Title: My Fair Godmother
Author: Janette Rallison
ISBN: 9780802797803
Pages: 311 pages
Publisher/Date: Walker & Company, c2009.

“All right, what’s your heart’s desire?” […]
I fingered my pillow sham, thinking. “I just wish that somehow my life could be a like a fairy tale. You know, with a handsome prince waiting for me at the ball, and that somehow when I meet him, everything will work out happily ever after.”
Chrissy checked her wristwatch again, hardly paying attention to me. “Okay, great. One Cinderella coming up.”
Before I could say another word–and I had planned to say, “Wait, that wasn’t my wish!”–white sparks surrounded me. The next moment I found myself in a cold, dark room. (46-47)

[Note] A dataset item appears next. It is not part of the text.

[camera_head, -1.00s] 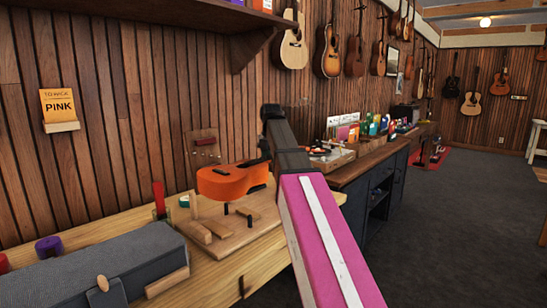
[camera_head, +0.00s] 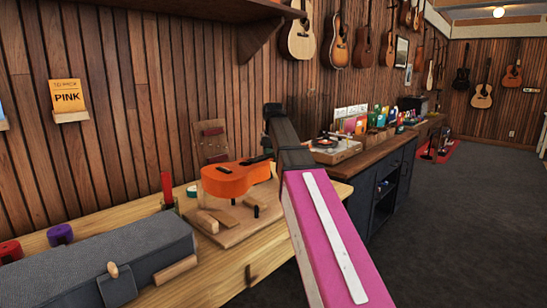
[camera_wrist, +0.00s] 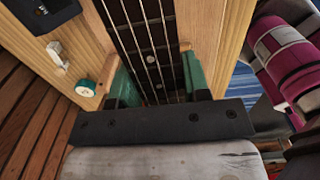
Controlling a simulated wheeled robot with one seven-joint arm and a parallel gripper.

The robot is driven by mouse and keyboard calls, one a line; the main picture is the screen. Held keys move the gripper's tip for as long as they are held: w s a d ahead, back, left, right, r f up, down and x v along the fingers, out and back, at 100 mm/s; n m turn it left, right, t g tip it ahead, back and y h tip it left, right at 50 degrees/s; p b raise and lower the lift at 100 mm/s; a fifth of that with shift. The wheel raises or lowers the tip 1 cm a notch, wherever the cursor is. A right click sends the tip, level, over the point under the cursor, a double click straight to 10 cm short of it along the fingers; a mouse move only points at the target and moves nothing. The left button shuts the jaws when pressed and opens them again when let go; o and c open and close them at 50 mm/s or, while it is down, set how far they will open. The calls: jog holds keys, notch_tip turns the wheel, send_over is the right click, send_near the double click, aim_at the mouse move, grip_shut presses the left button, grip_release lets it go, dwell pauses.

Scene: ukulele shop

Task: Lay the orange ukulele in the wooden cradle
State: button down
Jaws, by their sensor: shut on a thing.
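The orange ukulele (camera_head: 230,181) hangs level above the wooden cradle (camera_head: 236,236) in the head view, its body to the left and its neck toward my arm. The cradle is a flat board with wooden blocks and dark upright pegs; a gap shows between it and the ukulele. My gripper (camera_wrist: 155,78) is shut on the ukulele's dark neck in the wrist view, with green pads on both sides of the strings. In the head view my arm hides the gripper. The ukulele's body is out of the wrist view.
A grey case (camera_head: 105,265) lies on the bench (camera_head: 285,225), left of the cradle. A red upright object (camera_head: 167,188) and a small round teal item (camera_head: 192,191) stand behind it. A counter (camera_head: 375,155) with a turntable is to the right. Open floor lies at right.

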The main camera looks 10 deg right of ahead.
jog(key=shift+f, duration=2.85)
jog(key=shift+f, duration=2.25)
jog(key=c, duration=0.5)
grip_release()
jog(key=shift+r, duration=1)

Sixteen-year-old Savannah Delano thought she had a great life, until her senior track star boyfriend Hunter dumps her for her older sister Jane. Jane and Savannah look extremely alike, but Jane is much more studious, while Savannah is focused on clothes and boys. Savannah is paid a visit by her fair godmother (not great, not good, just “fair”) and is offered a contract for three wishes. The first two do not go as planned, with Savannah being transported to the Medevial Ages, first as Cinderella and then again as Snow White. Neither trip goes as planned, and so the third time her godmother sends a boy back to the medevial ages to become a prince, instead of forcing Savannah to find one there. Savannah is then forced to go rescue Tristan, a cute classmate who unknowingly gets roped into this mess. Tristan and Savannah must battle an ogre, a dragon, and the dreaded Black Knight in order to get home safely, but nothing is as easy as it seems when magic is involved.

I find it surprising that even though I didn’t like Savannah, I liked the book. Or at least, I didn’t NOT like the book. I enjoyed how Janette Rallison begins the book by making readers feel sorry and sympathetic towards Jane, only to have us shift our focus and feelings to Savannah. The sisters have a real bond, and their arguments are based in reality, even as the action is taken into fantasy. Their similar looks also lend itself to the plot, prompting the question of brains over beauty. While not my favorite fractured/altered tellings of Cinderella and Sleeping Beauty, it’s interesting how all the pieces fall into place by the end.

This begs the question of what you think about the cover of the book, which I don’t think does the book justice. Rosiepixie over at An ad a day points out that the same stock art is being used for an insurance ad, but regardless of where else the photo is being used, the book focuses on Savannah’s attempts at leading a fairy tale life, and not on the godmother. In fact, it’s her inattentiveness and absence that causes the problems in the book. Besides which, even if this WAS Chrissy, it certainly doesn’t match her description upon first meeting Savannah:

The next moment a life-size teenage girl decked out in a tank top, miniskirt, knee-high boots, and sunglasses stood before me. She had long cotton-candy-pink hair, which matched not only a small sequined purse on her shoulder but also her immaculate nail job. (42)

Besides the hair and the sunglasses, I just don’t see it.